Cette dernière ajoute que ces établissements « se sont aussi implantés dans des zones peu couvertes par l’offre publique, drainant des jeunes privilégiant la proximité ».

Désillusions et litiges

Face à une offre universitaire perçue comme dégradée et peu professionnalisante, les écoles et établissements privés ont développé auprès de leurs clients, comme le montre l’analyse des salons de l’enseignement supérieur où ils sont hégémoniques, un discours « enchanté » sur leur avenir professionnel.

A la promesse d’une formation en prise avec le marché de l’emploi et ses évolutions, faite d’interventions de personnalités issues du monde du travail et de nombreuses expériences en entreprise, vient s’ajouter celle d’un encadrement rapproché au sein de locaux stratégiquement situés dans l’environnement urbain.

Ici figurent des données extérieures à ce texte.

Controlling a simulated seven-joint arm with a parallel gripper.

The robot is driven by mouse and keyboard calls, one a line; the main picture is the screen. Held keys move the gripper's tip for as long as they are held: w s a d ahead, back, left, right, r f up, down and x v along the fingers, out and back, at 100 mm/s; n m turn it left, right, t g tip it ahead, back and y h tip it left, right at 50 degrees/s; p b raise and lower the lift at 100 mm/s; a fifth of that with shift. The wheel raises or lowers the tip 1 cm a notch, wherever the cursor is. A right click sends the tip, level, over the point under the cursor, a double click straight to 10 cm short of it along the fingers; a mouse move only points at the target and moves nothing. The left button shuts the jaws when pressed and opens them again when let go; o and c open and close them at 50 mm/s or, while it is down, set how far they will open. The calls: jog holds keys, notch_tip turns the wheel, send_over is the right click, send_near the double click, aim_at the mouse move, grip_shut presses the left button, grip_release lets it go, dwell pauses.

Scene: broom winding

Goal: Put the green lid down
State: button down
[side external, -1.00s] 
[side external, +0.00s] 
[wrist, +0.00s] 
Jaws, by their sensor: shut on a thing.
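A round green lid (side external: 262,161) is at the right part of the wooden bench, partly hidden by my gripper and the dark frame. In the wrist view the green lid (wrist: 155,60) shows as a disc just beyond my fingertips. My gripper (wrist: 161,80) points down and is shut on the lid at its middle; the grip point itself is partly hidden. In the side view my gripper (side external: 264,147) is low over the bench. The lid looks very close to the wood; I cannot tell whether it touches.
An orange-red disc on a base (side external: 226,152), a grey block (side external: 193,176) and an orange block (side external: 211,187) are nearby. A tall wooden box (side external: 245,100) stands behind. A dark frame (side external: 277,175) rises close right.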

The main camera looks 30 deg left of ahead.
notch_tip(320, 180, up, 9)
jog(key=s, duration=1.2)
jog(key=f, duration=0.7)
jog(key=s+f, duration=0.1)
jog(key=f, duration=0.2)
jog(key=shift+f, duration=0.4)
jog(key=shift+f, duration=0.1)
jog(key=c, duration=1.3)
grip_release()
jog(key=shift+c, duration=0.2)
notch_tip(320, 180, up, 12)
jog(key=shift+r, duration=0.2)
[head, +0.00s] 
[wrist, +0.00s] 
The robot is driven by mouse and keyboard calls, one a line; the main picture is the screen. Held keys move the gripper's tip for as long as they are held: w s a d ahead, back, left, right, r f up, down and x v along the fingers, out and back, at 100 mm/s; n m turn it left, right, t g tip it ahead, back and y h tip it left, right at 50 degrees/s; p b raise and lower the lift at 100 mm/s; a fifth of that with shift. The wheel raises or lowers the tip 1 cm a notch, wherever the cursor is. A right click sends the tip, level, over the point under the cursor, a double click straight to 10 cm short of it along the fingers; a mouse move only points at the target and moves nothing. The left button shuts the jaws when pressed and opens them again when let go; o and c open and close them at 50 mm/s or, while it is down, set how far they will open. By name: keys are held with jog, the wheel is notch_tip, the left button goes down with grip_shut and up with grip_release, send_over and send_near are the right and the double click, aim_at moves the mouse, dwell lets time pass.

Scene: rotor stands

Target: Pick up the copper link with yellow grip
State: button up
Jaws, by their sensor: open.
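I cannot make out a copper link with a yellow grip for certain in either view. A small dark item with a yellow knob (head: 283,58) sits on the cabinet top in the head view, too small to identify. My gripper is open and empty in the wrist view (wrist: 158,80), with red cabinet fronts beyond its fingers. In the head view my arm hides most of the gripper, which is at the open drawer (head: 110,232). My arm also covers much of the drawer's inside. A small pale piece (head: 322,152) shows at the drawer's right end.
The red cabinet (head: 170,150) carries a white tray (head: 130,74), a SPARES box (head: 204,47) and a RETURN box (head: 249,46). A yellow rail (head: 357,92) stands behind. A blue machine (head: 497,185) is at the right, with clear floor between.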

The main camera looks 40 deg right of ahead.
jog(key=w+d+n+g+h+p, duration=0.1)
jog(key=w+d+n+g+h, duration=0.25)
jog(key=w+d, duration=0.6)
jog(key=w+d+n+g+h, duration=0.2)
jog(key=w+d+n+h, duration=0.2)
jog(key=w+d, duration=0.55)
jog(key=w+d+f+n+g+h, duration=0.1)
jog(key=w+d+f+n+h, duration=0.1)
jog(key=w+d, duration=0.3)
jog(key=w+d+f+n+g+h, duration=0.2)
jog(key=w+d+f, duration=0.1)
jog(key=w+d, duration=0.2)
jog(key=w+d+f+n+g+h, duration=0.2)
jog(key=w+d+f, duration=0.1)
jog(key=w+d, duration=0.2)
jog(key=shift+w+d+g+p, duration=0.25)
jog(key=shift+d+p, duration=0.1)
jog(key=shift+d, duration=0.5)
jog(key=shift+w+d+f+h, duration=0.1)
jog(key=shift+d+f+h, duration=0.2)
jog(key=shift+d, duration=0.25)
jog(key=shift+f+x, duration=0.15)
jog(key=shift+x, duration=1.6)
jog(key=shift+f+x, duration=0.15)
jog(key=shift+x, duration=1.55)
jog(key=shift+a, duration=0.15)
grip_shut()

Le succès est tel, en tout cas, que le secteur fait l’objet de grandes manœuvres avec la constitution de grands groupes adossés à des investisseurs internationaux. A la fois extrêmement rentable et peu risqué, l’enseignement supérieur s’avère en effet être un véritable eldorado pour capitalistes.

Mais l’eldorado s’est très vite transformé en jungle. On ne compte plus les désillusions d’étudiants à qui certaines officines peu scrupuleuses ont vendu des diplômes « reconnus » alors qu’ils sont sans valeur, des formations en alternance alors qu’aucune convention n’a été signée avec des entreprises. Voire qui ont carrément fermé leur porte en cours d’année, laissant les élèves sur le carreau.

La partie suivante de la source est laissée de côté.